The trial court carefully considered the requests of the defendant, who proceeded pro se as he does here, allowed a great deal of discovery, and applied the correct standards in ruling on the requests. There is no indication that anything which the court denied to defendant would have been material to the preparation of his defense as required by the discovery rules.

Although not asserted to the trial court, defendant also contends on appeal that he is entitled to that which he sought under the Freedom of Information Act, 5 U.S.C.A. § 552(a)(2), or the Privacy Act of 1974, 5 U.S.C.A. § 552a(d).

The Freedom of Information Act (FOIA) was enacted to provide greater public access to records of the Government agencies. See generally S.Rep.No.813, 89th Cong., 1st Sess. (1965); H.R.Rep.No.1497, 89th Cong., 2d Sess. (1966), U.S.Code Cong. & Admin.News 1966, p. 2418. Although the FOIA sets forth specific procedures for obtaining disclosure of information, we find nothing in the legislative history or the Act itself to indicate whether the FOIA was intended to enlarge the scope of discovery under the Federal Rules of Criminal Procedure. The only reference tangentially relating to this problem is found in the House Report’s discussion of the investigatory file exemption under the FOIA [now 5 U.S.C.A. § 552(b)(7)], which states that the bill amending the FOIA was not intended “to give a private party indirectly any earlier or greater access to investigatory files than he would have directly in such litigation or proceedings.” H.R.Rep.No.1497, supra, reprinted in [1966] U.S.Code Cong. & Admin. News, pp. 2418, 2428(7).

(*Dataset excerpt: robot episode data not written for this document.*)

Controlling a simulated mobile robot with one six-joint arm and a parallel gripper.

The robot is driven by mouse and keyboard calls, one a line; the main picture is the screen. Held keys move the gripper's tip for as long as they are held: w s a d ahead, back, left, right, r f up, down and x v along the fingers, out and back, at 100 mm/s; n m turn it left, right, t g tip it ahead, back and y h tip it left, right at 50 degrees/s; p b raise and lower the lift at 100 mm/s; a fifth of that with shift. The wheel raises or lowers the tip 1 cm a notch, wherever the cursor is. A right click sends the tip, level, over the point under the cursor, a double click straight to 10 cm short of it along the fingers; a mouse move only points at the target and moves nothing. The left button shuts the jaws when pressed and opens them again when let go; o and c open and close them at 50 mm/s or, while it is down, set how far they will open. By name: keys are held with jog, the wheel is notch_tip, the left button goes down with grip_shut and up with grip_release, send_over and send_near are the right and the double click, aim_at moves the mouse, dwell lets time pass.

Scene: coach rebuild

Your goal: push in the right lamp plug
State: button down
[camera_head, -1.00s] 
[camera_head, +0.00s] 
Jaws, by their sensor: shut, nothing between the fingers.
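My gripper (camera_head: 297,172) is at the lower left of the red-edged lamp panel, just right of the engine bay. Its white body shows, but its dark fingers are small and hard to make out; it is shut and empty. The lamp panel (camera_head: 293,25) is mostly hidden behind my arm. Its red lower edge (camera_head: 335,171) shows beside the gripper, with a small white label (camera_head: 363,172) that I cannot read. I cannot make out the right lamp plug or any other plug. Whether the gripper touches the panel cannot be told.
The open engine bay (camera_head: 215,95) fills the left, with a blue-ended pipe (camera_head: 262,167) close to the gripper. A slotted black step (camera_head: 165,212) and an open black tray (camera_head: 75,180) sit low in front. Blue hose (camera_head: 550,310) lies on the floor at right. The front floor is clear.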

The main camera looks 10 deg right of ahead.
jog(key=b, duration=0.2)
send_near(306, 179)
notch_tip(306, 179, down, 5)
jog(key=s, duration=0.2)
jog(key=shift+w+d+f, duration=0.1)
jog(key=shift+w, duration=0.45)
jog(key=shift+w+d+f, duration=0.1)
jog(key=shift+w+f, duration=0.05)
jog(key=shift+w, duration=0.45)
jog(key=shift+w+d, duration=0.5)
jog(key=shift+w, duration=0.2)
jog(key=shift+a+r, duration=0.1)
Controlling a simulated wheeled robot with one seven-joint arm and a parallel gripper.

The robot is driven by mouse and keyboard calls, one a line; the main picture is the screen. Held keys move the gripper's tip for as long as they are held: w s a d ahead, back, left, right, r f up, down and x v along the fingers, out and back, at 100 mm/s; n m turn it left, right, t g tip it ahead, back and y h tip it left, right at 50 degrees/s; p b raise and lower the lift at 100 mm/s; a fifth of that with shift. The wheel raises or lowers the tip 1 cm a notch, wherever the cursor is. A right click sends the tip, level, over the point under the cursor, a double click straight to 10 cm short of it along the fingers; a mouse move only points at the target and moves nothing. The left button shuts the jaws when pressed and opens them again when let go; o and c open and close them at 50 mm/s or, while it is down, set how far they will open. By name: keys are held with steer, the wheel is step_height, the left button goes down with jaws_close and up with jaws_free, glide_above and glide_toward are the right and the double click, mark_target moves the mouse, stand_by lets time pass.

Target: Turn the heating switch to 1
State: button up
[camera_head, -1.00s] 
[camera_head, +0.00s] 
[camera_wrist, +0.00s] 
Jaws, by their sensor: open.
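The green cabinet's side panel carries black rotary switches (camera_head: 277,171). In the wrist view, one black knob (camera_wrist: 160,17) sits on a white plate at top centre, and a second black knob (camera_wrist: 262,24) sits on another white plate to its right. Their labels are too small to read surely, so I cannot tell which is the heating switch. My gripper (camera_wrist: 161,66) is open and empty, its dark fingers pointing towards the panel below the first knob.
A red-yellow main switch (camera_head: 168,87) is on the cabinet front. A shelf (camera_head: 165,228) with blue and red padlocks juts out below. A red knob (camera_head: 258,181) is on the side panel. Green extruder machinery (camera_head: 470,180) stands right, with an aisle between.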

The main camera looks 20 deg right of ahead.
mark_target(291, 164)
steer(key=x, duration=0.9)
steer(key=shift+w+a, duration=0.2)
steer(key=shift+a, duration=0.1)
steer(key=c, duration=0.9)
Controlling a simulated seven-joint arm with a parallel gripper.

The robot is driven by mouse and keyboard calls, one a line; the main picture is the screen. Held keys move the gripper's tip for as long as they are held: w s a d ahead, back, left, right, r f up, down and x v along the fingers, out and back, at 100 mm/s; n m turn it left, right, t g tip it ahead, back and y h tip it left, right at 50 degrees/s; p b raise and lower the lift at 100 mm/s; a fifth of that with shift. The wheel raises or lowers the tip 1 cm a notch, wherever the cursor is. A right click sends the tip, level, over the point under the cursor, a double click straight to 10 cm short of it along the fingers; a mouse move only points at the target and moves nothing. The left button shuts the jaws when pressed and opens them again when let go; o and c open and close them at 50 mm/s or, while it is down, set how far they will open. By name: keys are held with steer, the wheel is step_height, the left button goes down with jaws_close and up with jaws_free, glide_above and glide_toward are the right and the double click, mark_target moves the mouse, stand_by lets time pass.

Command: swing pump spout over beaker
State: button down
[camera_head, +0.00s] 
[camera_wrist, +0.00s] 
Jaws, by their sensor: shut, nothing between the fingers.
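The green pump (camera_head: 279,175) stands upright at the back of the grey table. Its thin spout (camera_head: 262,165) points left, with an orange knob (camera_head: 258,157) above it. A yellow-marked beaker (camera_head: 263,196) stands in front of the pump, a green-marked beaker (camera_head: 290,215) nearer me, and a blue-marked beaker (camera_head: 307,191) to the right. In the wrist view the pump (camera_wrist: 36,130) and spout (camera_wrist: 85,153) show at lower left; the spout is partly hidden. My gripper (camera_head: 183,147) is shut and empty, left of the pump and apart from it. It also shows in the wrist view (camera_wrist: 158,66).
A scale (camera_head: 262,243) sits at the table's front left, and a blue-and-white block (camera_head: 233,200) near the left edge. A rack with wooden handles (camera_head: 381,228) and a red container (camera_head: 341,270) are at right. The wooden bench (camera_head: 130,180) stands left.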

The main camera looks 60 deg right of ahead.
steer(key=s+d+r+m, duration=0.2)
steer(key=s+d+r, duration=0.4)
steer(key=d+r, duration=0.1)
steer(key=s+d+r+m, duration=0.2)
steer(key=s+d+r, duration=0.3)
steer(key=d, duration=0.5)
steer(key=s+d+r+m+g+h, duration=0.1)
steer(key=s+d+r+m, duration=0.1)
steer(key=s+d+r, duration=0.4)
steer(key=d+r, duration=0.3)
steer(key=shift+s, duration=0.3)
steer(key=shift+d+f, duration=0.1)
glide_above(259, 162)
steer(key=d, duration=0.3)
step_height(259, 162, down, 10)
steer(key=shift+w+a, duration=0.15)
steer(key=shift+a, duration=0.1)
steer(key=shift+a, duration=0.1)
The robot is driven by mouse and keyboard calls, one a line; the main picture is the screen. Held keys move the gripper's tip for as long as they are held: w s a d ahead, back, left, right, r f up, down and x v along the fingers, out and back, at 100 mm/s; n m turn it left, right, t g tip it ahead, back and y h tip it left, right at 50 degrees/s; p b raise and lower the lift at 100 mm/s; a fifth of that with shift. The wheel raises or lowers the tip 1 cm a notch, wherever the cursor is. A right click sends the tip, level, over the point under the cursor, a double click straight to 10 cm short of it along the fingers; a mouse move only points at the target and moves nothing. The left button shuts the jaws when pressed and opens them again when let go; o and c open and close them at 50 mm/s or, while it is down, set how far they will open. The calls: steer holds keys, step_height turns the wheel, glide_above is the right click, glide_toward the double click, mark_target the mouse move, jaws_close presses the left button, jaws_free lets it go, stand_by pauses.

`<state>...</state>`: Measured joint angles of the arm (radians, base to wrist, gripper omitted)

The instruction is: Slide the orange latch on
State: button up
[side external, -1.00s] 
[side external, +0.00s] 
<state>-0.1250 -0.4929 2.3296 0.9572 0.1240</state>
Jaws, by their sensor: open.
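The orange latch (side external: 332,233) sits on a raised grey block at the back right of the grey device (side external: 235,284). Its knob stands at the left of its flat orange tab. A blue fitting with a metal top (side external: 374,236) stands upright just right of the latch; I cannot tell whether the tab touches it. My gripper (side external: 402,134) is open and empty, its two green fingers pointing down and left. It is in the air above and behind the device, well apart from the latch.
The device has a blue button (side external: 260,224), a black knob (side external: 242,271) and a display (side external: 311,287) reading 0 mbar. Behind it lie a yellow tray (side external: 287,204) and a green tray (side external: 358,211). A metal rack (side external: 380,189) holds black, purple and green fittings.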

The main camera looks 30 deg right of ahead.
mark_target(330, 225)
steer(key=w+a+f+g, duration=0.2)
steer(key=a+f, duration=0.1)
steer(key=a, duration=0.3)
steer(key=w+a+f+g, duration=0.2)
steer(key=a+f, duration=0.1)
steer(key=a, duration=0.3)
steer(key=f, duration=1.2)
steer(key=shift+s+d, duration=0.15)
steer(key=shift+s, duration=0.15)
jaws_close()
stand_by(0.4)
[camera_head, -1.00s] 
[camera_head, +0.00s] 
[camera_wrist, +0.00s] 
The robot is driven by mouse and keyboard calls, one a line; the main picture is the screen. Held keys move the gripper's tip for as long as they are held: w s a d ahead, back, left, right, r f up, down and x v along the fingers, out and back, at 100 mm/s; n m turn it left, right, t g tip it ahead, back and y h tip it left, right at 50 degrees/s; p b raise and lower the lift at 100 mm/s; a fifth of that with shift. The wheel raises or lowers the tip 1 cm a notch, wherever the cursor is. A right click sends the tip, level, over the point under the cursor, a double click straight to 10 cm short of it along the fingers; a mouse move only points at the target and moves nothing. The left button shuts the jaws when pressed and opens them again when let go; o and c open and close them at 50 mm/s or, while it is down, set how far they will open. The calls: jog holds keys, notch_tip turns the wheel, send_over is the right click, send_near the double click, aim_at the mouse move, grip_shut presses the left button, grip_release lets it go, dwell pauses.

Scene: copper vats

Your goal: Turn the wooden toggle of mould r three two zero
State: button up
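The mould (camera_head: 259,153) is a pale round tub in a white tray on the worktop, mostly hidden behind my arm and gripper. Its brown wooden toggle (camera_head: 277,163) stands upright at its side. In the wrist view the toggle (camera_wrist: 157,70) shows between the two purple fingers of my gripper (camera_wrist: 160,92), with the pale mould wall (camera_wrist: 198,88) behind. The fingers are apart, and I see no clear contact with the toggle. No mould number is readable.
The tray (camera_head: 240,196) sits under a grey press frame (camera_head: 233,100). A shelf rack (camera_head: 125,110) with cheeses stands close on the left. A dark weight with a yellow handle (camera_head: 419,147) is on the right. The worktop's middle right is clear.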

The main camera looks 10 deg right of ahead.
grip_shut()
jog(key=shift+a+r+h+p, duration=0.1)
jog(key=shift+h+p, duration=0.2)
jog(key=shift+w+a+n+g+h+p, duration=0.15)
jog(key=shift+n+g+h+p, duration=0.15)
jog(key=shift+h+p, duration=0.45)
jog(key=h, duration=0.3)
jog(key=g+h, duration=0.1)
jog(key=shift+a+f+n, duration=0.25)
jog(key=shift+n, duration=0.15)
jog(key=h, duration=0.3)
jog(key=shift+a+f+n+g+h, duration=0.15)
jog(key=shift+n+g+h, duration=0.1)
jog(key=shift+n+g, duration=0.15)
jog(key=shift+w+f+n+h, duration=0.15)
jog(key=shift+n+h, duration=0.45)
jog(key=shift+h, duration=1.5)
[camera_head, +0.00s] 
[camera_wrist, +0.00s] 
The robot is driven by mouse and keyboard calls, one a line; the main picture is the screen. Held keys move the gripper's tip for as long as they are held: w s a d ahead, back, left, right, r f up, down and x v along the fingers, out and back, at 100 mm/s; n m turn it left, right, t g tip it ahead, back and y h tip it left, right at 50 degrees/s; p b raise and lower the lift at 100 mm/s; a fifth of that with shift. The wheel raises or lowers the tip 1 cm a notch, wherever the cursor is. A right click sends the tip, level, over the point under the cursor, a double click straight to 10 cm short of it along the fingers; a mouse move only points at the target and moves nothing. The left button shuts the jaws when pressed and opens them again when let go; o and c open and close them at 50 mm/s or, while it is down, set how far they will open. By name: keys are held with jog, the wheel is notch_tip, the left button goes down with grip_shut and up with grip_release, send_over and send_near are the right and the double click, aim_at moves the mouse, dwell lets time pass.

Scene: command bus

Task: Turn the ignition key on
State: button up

The only circuit that seems to have considered this issue is the Sixth Circuit in Fruehauf Corp. v. Thornton, 507 F.2d 1253 (6th Cir. 1974). In Fruehauf, petitioners sought a writ of mandamus compelling the district judge to stay a pending criminal conspiracy case until counsel could obtain compliance with the district court’s order under the FOIA directing the IRS to disclose certain documents.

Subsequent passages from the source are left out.